## REQUIREMENTS
Look through the data and write out every line with the word "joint" in it.

Robot trajectory data:
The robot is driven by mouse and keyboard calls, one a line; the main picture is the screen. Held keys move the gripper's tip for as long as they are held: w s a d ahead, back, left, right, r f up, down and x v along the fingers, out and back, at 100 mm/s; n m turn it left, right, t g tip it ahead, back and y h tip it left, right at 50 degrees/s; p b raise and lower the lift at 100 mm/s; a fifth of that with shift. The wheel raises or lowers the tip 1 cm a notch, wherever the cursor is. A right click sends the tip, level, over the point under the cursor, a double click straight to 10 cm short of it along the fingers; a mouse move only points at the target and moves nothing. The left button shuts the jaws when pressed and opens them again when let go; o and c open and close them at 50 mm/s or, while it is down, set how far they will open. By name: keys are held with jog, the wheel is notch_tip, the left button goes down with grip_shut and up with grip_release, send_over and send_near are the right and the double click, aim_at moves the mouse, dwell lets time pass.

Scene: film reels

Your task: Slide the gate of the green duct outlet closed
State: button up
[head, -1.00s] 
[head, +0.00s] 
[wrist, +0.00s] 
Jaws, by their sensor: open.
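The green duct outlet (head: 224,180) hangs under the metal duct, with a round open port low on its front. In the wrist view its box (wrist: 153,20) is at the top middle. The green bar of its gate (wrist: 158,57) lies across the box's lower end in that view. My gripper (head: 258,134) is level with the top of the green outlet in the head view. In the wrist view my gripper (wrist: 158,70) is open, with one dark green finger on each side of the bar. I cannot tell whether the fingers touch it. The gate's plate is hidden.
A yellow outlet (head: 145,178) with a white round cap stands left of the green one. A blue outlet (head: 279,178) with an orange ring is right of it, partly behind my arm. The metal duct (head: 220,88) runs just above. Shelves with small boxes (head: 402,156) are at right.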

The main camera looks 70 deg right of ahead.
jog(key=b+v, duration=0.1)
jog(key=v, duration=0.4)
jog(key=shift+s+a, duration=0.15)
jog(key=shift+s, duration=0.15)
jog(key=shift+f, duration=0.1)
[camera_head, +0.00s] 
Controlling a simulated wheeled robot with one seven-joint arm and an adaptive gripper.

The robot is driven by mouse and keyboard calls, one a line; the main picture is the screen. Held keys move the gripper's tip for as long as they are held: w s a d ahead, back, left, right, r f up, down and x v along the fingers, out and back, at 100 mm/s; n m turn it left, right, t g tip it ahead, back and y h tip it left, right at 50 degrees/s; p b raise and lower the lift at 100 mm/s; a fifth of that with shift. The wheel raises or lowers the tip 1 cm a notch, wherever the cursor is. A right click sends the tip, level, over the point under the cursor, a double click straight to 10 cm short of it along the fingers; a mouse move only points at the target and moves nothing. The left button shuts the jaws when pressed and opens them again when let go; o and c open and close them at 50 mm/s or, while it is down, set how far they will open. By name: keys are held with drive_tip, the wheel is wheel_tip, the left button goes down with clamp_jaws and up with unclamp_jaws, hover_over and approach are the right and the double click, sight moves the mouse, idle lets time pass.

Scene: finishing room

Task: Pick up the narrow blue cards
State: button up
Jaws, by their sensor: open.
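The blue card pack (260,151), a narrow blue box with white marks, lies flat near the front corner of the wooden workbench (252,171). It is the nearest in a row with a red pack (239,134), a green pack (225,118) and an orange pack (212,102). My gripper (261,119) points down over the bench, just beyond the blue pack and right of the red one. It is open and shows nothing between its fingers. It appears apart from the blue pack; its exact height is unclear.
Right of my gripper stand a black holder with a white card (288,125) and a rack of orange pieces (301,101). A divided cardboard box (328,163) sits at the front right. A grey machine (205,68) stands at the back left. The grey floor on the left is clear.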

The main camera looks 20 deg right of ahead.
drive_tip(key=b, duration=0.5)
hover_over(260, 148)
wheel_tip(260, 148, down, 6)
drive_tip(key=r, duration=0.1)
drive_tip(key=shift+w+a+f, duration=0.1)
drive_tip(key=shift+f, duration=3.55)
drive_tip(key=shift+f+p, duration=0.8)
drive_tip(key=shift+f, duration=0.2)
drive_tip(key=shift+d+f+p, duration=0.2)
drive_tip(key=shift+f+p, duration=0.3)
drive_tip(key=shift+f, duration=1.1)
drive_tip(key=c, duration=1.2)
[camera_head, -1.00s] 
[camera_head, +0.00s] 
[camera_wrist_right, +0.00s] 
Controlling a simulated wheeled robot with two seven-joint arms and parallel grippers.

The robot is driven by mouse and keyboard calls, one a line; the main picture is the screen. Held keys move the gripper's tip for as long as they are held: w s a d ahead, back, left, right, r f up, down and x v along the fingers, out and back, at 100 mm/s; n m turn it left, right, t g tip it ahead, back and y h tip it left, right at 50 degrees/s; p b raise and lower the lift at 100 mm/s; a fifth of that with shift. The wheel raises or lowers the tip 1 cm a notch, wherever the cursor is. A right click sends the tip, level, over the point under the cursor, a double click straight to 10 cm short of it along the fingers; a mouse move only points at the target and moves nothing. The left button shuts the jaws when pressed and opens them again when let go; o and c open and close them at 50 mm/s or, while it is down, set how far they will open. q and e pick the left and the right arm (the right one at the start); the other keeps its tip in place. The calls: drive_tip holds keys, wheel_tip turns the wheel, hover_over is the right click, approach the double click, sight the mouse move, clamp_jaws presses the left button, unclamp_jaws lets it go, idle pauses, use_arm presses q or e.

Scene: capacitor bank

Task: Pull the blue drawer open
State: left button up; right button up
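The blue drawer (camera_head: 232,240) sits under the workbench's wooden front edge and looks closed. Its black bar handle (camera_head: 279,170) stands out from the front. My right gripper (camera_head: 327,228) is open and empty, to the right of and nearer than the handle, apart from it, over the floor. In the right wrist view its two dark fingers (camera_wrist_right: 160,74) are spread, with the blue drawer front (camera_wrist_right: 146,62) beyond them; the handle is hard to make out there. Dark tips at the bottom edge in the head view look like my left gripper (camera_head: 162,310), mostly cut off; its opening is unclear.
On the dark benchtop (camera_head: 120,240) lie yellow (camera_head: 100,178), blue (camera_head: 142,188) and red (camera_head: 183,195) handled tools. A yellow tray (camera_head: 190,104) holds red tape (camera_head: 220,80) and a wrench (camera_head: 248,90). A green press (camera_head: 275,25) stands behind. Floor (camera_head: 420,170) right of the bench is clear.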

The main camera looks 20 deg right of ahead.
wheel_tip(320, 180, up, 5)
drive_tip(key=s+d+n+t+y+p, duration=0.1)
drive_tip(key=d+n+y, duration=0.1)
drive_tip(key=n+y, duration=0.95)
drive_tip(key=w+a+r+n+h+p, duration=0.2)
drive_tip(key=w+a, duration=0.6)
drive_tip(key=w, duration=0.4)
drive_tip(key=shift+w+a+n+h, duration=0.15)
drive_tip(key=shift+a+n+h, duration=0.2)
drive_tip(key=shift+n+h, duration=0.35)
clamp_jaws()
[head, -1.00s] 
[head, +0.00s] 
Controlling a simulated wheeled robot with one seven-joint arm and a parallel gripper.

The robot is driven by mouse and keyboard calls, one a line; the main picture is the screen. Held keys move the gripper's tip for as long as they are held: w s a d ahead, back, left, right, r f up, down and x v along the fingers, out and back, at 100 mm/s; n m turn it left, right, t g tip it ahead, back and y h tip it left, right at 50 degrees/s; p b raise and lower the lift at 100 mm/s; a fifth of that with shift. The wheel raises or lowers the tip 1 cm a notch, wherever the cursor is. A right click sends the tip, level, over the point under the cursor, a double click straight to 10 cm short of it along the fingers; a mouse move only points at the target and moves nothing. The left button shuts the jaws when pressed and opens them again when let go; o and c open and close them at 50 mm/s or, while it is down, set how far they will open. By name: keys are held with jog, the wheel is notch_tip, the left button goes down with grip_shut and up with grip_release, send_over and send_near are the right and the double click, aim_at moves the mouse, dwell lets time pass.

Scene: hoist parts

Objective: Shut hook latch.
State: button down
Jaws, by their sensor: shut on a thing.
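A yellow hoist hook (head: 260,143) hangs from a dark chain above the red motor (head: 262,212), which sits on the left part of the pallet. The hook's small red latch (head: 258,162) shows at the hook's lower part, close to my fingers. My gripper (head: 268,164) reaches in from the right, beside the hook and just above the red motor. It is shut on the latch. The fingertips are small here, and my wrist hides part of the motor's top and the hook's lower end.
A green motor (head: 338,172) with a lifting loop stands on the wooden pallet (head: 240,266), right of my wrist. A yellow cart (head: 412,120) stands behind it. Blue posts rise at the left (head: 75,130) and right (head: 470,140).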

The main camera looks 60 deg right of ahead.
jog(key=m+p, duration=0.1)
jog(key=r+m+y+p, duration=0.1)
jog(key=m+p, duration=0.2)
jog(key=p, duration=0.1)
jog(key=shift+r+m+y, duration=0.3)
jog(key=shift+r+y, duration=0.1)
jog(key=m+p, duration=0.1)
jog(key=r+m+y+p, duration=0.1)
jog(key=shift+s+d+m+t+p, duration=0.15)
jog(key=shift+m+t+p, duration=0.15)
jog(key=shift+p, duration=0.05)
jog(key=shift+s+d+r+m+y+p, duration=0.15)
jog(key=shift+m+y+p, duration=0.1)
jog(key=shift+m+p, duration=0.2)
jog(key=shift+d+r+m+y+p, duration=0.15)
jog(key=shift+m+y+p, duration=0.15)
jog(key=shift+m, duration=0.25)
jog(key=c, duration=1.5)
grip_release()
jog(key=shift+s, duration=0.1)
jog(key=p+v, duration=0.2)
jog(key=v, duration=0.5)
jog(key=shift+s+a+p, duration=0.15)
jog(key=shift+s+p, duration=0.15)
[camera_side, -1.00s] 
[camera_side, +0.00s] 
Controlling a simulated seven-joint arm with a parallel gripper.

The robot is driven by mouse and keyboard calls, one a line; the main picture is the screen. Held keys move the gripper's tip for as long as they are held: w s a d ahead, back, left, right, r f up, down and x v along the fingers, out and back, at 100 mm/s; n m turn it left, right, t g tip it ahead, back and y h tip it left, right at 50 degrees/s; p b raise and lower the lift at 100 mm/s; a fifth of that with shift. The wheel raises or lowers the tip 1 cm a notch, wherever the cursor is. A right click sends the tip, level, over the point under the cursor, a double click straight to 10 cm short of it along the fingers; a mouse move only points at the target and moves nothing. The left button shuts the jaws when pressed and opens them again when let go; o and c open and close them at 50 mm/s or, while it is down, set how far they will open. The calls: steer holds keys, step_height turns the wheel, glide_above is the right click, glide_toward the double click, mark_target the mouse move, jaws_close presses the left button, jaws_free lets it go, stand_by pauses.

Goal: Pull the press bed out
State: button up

## EXERCISE OUTPUT
Controlling a simulated wheeled robot with one seven-joint arm and an adaptive gripper.
Controlling a simulated wheeled robot with two seven-joint arms and parallel grippers.
Controlling a simulated wheeled robot with one seven-joint arm and a parallel gripper.
Controlling a simulated seven-joint arm with a parallel gripper.

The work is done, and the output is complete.